BUDAYA BLUSUKAN DAN FAMILISME DALAM DEMOKRASI LOKAL (STUDI PEMILIHAN WALIKOTA SURAKARTA TAHUN 2020)
DOI:
https://doi.org/10.1529/kp.v1i3.52Keywords:
Blusukan, Familisme, Demokrasi lokal, Pemilihan WalikotaAbstract
Penelitian ini mendeskripsikan budaya blusukan sebagai strategi yang dilakukan pasangan Gibran-Teguh yang berhasil memenangkan Pemilihan Walikota (Pilwakot) Surakarta tahun 2020. Blusukan merupakan simbol tradisi identitas budaya Jawa yang diartikan suatu perilaku keluar masuk suatu tempat, sekedar mengenali kondisi secara alamiah, hingga sebutan bagi seseorang yang melakukan perjalanan ke tempat-tempat dimana masalah belum terungkap.

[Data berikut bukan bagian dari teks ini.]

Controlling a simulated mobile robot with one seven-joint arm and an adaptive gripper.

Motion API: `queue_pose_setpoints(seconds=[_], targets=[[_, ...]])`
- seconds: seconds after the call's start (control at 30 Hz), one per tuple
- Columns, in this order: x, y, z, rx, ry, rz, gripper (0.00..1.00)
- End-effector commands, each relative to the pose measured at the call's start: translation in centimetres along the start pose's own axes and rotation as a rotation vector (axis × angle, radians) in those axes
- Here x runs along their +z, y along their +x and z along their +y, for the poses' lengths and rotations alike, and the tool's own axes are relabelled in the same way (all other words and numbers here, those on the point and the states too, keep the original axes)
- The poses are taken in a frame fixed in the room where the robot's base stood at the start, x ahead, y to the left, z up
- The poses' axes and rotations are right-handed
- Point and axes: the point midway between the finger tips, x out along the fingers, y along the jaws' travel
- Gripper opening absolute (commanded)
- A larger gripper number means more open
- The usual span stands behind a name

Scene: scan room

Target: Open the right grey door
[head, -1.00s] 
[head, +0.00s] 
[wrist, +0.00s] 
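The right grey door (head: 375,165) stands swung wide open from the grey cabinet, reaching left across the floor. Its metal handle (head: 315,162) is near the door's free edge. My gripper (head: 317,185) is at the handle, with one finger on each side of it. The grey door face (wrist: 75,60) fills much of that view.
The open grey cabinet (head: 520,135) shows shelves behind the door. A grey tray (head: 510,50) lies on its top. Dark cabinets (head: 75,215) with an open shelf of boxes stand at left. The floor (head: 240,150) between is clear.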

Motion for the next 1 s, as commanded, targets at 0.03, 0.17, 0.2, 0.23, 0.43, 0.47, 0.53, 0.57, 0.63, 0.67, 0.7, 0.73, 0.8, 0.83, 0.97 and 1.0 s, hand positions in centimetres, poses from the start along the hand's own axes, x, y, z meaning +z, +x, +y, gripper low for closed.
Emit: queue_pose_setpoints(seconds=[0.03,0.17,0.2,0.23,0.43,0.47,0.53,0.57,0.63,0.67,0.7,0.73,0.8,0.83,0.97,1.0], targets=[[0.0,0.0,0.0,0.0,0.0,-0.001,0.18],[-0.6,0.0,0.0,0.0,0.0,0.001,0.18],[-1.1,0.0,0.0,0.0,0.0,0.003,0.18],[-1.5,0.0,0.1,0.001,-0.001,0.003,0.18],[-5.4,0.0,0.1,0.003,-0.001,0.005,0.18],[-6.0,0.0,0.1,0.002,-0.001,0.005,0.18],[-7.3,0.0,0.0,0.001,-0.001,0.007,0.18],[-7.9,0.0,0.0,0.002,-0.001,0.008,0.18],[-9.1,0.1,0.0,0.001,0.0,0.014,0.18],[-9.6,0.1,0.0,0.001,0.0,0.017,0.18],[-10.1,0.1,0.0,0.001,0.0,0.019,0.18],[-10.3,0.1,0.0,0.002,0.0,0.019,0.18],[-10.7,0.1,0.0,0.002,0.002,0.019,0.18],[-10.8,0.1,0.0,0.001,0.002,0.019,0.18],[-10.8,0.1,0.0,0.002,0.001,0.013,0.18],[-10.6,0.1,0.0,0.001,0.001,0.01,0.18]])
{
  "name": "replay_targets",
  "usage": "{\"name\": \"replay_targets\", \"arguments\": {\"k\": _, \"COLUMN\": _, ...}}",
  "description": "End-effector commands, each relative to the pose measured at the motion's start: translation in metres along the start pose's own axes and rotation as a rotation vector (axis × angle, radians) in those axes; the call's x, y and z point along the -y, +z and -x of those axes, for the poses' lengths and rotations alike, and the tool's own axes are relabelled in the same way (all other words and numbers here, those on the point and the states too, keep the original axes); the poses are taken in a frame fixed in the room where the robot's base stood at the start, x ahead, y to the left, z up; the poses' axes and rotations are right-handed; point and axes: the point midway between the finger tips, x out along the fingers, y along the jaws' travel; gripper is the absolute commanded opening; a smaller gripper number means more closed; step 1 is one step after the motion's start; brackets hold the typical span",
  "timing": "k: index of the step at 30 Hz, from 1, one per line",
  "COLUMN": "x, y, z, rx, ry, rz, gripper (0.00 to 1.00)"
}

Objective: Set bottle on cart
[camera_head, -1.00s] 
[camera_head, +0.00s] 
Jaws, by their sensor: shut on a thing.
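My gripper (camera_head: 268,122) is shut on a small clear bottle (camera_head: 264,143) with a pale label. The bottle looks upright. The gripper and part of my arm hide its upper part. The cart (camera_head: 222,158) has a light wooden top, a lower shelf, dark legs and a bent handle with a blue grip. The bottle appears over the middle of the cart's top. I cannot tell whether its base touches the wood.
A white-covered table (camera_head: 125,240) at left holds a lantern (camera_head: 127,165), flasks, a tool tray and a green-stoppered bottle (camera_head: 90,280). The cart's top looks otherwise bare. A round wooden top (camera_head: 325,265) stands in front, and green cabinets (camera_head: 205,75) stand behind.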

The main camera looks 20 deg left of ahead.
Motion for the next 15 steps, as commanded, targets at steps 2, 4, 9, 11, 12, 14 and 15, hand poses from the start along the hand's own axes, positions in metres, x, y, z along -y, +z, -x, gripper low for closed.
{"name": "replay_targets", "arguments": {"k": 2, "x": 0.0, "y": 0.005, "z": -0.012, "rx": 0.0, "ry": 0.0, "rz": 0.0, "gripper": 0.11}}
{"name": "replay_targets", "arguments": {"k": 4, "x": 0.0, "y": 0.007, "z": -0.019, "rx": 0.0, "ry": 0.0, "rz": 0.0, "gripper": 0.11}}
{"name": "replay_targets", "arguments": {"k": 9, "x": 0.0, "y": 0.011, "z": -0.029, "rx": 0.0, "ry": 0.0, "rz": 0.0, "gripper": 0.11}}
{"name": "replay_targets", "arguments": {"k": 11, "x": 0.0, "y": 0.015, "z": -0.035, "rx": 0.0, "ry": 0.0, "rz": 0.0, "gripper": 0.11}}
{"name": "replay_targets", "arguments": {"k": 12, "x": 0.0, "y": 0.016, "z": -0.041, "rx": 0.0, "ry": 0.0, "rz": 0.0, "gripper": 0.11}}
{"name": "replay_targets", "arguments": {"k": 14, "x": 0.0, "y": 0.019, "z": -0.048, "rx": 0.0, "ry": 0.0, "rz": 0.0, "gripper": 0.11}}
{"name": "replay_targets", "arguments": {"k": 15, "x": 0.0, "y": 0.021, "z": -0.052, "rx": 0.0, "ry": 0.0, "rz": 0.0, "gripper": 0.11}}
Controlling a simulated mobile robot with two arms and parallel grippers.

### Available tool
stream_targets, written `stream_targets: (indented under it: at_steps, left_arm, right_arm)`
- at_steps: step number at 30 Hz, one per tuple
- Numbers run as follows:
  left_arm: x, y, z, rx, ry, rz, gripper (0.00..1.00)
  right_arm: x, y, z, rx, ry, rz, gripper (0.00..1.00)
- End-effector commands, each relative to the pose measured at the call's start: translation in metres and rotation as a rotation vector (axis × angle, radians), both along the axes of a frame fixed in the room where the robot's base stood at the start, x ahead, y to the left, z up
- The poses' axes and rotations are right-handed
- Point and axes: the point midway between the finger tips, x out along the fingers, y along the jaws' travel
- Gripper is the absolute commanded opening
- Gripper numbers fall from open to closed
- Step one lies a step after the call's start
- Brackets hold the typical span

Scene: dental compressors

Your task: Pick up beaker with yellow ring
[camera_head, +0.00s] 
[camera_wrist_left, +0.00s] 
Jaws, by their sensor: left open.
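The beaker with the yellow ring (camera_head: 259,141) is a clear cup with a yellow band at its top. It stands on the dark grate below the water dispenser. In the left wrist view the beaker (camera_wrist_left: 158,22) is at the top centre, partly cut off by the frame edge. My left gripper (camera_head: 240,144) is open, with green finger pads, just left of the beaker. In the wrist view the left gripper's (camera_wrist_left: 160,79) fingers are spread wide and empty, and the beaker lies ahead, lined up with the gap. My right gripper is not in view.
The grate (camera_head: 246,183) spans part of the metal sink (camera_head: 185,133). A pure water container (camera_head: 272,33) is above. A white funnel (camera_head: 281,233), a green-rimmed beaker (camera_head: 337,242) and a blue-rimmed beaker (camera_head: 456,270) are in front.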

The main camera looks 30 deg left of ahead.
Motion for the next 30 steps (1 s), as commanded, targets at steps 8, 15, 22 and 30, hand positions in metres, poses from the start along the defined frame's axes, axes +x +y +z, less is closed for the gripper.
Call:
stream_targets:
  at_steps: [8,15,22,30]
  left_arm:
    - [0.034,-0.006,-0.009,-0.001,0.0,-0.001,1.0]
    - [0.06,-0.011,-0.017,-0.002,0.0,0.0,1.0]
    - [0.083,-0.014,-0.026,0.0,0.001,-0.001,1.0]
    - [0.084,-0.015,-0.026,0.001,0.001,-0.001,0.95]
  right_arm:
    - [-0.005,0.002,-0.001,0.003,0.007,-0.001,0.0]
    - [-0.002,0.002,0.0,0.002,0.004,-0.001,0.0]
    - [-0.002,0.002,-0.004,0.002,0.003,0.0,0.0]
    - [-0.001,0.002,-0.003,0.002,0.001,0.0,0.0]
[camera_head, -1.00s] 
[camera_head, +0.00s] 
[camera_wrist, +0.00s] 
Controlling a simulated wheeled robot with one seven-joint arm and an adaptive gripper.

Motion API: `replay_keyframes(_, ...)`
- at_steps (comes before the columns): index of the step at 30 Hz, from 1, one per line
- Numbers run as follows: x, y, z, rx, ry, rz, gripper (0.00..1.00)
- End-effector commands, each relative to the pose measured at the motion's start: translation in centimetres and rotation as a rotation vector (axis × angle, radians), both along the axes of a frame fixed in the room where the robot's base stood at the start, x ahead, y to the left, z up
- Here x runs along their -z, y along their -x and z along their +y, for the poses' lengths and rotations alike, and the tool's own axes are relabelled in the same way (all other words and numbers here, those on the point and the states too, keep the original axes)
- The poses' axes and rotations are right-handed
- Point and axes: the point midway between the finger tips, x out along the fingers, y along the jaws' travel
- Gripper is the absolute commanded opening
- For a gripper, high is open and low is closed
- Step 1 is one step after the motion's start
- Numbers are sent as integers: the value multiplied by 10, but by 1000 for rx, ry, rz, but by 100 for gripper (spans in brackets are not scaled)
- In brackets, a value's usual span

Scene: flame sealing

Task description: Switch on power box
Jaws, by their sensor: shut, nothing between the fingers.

Semenjak tradisi ini digunakan oleh para kandidat dalam kampanye, maka blusukan lebih dimaknai secara politis sebagai salah satu strategi kampanye untuk memperkenalkan diri kepada publik, menyampaikan visi dan misi, serta mempengaruhi pilihan masyarakat. Penelitian ini menggunakan desain deskriptif kualitatif. Lokasi penelitian di Kota Surakarta. Fokus pembahasan mengaitkan blusukan dan familisme pada Pilwakot Surakarta tahun 2020. Teknik sampling yang digunakan adalah purposive sampling dan snowball sampling. Data penelitian dikumpulkan melalui wawancara dan dokumentasi serta diuji validitasnya dengan menggunakan triangulasi. Hasil penelitian menunjukkan, blusukan yang dilakukan pasangan Gibran-Teguh mengadopsi strategi Jokowi pada konstestasi Pilkada Surakarta dan Pilpres. Inovasi baru berupa blusukan digital terbukti menjadi strategi kampanye efektif bagi masyarakat Surakarta yang masih kental dengan pola komunikasi interpersonal selain faktor familisme. Menguatnya dinasti politik mengindikasikan perlunya pembenahan proses rekruitmen politik sekaligus partisipasi publik dalam mengawal Pilkada agar berjalan jujur, adil, dan berintegritas.